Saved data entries
####
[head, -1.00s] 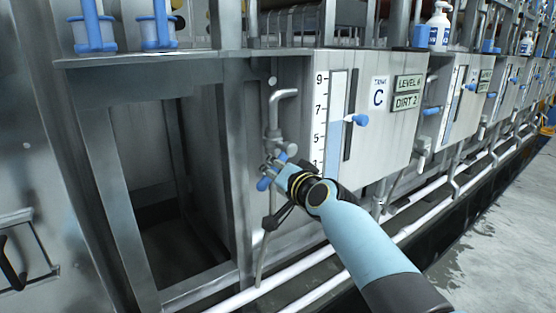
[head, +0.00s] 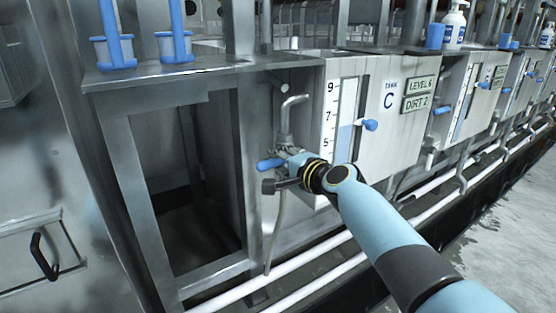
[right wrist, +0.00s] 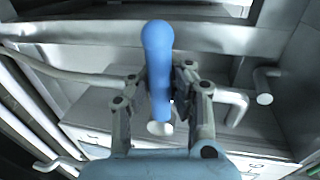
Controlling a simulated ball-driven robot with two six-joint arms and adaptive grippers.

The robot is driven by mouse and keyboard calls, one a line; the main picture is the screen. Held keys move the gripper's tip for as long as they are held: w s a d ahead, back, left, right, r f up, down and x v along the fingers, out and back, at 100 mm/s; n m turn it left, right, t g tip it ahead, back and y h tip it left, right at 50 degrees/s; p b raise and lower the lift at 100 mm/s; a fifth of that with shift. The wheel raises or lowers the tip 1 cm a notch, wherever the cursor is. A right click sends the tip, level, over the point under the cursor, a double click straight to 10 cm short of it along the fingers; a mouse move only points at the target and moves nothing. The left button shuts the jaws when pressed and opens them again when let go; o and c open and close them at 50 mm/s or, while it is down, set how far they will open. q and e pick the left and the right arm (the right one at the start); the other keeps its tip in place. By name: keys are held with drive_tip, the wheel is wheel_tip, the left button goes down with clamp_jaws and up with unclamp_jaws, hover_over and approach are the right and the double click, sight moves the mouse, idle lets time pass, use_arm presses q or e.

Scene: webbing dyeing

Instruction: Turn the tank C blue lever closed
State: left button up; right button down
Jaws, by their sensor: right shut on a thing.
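The tank C blue lever (head: 270,164) sticks out to the left, nearly level, from a valve under a bent metal pipe (head: 290,105) beside the tank C panel (head: 405,135). My right gripper (head: 287,160) is at the lever, and its arm reaches in from the lower right. In the right wrist view the blue lever (right wrist: 158,50) stands between the two fingers of the right gripper (right wrist: 157,88), which is shut on it. The gripper hides part of the valve. My left gripper is not in view.
An open metal frame (head: 110,150) stands left of the valve. White pipes (head: 240,290) run low along the front. Another blue knob (head: 370,125) sits at the tank C gauge (head: 346,105). More tanks (head: 465,100) line the right, beside clear wet floor (head: 500,220).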

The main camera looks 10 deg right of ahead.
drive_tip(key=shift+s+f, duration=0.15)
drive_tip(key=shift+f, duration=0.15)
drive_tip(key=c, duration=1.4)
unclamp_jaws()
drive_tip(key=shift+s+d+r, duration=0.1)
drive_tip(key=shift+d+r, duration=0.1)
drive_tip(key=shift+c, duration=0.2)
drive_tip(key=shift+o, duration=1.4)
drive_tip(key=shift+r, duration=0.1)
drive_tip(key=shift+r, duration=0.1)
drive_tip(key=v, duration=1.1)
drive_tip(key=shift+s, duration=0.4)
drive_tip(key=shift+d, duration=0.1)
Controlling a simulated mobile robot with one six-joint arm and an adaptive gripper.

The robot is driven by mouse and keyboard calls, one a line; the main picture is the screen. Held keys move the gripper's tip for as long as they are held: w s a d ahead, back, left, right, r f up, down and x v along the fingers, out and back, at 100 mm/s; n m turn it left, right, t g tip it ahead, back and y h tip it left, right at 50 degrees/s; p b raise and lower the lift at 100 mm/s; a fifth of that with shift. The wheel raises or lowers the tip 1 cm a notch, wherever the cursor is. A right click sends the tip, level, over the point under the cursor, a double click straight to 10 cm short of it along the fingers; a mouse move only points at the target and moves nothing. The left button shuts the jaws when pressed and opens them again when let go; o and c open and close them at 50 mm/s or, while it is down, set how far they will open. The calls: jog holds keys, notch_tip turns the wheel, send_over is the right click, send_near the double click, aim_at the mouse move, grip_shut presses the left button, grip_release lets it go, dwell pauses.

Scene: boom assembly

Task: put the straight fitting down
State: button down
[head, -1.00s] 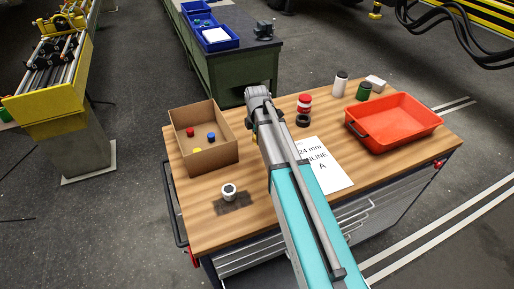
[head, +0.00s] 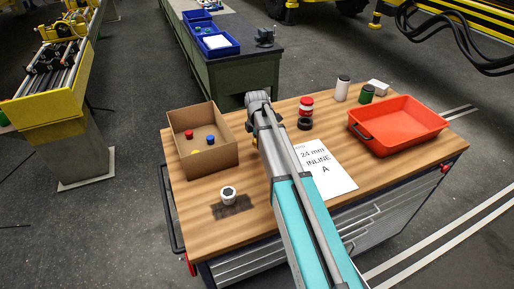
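My arm reaches over the wooden workbench (head: 220,235) from the lower right, with its wrist (head: 257,98) near the bench's far edge. My gripper is almost wholly hidden behind the arm, so its fingers cannot be made out. A small dark and yellowish bit (head: 254,136) shows at the arm's left edge; I cannot tell whether it is gripper or fitting. No straight fitting can be clearly identified. A white sheet (head: 326,170) marked "24 mm INLINE A" lies right of the arm, partly covered by it.
An open cardboard box (head: 204,160) with small coloured pieces stands left. A white, dark-topped cylinder (head: 228,192) stands on a dark patch. A red tray (head: 398,124) sits right. A red-and-white can (head: 306,106), black ring (head: 304,124), white bottle (head: 342,88) and green can (head: 366,94) stand at the back.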

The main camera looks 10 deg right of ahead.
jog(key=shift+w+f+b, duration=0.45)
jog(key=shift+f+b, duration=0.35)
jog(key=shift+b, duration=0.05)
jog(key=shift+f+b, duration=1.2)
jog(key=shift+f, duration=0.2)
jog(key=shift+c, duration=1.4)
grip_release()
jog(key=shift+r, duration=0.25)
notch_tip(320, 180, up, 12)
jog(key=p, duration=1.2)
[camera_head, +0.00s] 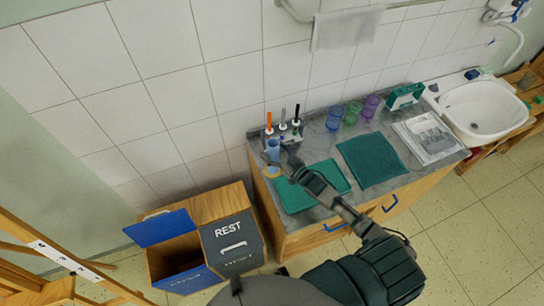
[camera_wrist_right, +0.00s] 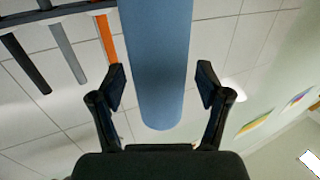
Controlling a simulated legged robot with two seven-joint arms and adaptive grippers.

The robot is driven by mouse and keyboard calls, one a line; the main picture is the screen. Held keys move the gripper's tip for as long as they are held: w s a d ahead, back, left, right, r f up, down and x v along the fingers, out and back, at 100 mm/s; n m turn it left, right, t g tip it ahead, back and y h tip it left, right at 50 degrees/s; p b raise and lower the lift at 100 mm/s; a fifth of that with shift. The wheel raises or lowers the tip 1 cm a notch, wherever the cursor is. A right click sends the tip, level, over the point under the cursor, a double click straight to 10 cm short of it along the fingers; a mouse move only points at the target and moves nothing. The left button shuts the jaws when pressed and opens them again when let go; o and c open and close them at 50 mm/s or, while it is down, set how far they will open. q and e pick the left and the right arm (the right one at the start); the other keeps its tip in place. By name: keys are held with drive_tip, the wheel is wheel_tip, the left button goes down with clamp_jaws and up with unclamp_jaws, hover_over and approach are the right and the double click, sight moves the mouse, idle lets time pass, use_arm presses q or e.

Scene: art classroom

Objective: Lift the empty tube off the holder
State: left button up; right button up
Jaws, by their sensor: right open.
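The blue tube (camera_head: 273,149) stands at the left end of the counter, at the front of a small holder (camera_head: 292,136) with an orange, a grey and a black stick in it. My right gripper (camera_head: 288,160) reaches in from the lower right, close beside the tube. In the right wrist view the blue tube (camera_wrist_right: 157,60) runs between the two open fingers of the right gripper (camera_wrist_right: 163,88), with a visible gap on each side. The tube's far part runs out of that view, and its seat in the holder is hidden. My left gripper is not in view.
Several coloured cups (camera_head: 352,112), a green box (camera_head: 405,96), a dark green mat (camera_head: 370,160) and papers (camera_head: 428,137) lie further right on the counter (camera_head: 325,145). A green item (camera_head: 295,196) lies under my right arm. A bin (camera_head: 232,245) stands left of the counter.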

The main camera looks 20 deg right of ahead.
####
DIRECTIONS FOR THIS TASK:
Quote verbatim the line containing "Jaws, by their sensor: right open." and every line after it through the end of the records above.

RESPONSE:
Jaws, by their sensor: right open.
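The blue tube (camera_head: 273,149) stands at the left end of the counter, at the front of a small holder (camera_head: 292,136) with an orange, a grey and a black stick in it. My right gripper (camera_head: 288,160) reaches in from the lower right, close beside the tube. In the right wrist view the blue tube (camera_wrist_right: 157,60) runs between the two open fingers of the right gripper (camera_wrist_right: 163,88), with a visible gap on each side. The tube's far part runs out of that view, and its seat in the holder is hidden. My left gripper is not in view.
Several coloured cups (camera_head: 352,112), a green box (camera_head: 405,96), a dark green mat (camera_head: 370,160) and papers (camera_head: 428,137) lie further right on the counter (camera_head: 325,145). A green item (camera_head: 295,196) lies under my right arm. A bin (camera_head: 232,245) stands left of the counter.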

The main camera looks 20 deg right of ahead.

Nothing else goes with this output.